_Short problem_
Copy out the material below in full, but not its images.

_Data_
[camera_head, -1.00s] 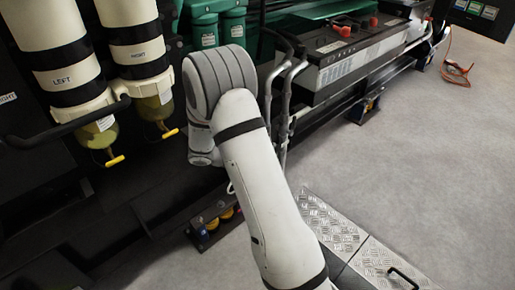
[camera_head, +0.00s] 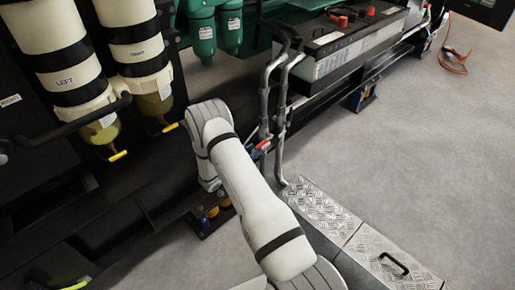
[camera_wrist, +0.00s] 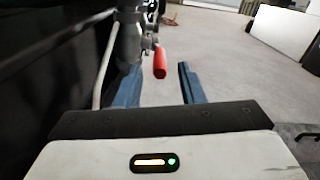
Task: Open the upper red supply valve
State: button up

_Solution below_
[camera_head, -1.00s] 
[camera_head, +0.00s] 
[camera_wrist, +0.00s] 
Task: Open the upper red supply valve
State: button up

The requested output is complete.